La luz de la divinidad, el abismo de la
belleza increada, el santuario de la paz inalterable, el océano del amor y el
de la felicidad infinita, tal es su hogar nativo y su habitación.
Allí está con Dios, como Persona distinta,
pero igual en naturaleza; coposeedor de la misma divinidad, del mismo poder,
del mismo honor, de la misma felicidad.
En esta Vida en el seno del Padre es
propiamente Verbo. El Verbo era Dios.
Es la persona del Verbo, la segunda Persona de la Trinidad.
La primera es el Padre, quien no procede de
nadie y tiene de por sí la naturaleza divina y la vida divina. Conócese a sí
mismo desde la eternidad, y conociéndose engendra una imagen de sí mismo, viva,
perfecta, substancial, imagen que Él expresa como Verbo substancial y eterno,
la cual le refleja y reproduce perfectamente.

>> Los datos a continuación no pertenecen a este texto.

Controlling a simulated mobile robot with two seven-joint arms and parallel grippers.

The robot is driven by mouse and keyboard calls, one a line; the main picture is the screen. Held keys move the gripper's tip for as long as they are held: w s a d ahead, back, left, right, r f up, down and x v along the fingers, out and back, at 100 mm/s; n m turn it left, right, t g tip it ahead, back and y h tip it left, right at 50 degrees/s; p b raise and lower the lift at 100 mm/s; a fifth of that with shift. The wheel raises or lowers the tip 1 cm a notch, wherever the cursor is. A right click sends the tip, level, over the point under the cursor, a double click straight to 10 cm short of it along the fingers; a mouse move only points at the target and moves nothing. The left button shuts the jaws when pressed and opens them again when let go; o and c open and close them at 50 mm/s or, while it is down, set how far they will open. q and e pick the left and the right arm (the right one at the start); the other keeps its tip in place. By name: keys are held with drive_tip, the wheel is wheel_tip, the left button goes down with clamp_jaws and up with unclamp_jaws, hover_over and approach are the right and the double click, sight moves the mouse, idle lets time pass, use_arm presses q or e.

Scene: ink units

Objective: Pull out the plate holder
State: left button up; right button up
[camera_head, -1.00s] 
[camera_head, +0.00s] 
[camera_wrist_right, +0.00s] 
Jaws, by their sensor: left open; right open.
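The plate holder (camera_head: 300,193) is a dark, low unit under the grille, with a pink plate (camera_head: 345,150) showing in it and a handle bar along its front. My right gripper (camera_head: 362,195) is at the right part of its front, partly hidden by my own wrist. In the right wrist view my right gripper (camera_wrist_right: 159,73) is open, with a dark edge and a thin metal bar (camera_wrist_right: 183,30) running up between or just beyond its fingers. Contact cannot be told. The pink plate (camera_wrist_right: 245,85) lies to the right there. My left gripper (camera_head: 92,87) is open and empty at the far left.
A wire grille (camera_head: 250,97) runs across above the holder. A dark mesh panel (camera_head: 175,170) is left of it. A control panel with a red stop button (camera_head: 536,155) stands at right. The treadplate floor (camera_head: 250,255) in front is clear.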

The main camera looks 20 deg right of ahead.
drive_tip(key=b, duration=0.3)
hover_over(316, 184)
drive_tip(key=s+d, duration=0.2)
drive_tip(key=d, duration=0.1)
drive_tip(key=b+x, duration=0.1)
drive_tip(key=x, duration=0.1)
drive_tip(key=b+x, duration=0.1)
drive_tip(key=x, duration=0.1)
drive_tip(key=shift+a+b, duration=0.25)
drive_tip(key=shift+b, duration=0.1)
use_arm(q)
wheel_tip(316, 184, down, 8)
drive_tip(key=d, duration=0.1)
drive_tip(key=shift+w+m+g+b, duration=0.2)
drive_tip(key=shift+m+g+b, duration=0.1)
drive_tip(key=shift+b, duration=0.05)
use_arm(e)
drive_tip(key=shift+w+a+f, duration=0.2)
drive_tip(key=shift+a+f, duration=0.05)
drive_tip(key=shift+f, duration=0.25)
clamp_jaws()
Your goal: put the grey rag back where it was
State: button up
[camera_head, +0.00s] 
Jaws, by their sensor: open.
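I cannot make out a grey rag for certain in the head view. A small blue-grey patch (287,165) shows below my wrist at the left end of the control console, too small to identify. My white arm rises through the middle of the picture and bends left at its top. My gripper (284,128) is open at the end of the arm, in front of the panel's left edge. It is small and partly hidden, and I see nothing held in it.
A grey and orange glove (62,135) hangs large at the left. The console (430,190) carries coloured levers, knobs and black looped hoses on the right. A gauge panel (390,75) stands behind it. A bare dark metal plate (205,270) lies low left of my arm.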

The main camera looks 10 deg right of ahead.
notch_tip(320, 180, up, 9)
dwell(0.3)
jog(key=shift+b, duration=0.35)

Este Verbo es la segunda Persona, el Hijo,
la Sabiduría, la expresión y el concepto integral de su sabiduría. Por esto las
Escrituras le llaman la Sabiduría, la imagen de su substancia, el esplendor de
la eterna luz, el espejo sin mancha y la imagen de su bondad.
Del Hijo, junto con el Padre, procede el
Espíritu Santo, el Amor personal, infinita aspiración del gozo divino y sello
de la paz eterna.
El Hijo, pues, vive y reina, en unión de
las otras dos Personas, en eterna beatitud.
El Hijo es la vida, la sabiduría y la
belleza. Ahora bien: ¿hay algo que sea tan esplendoroso, tan apacible, tan
regocijante y tan atractivo como la sabiduría? ¿Qué hay que sea tan dulce como
la vida? ¿Hay nada tan encantador como la luz? ¿Hay algo, en fin, que enamore
tanto el corazón como la belleza? Pues el Hijo es todo esto. Estas son las propiedades
que distinguen su Persona por su manera de proceder, que es por verdadera
generación.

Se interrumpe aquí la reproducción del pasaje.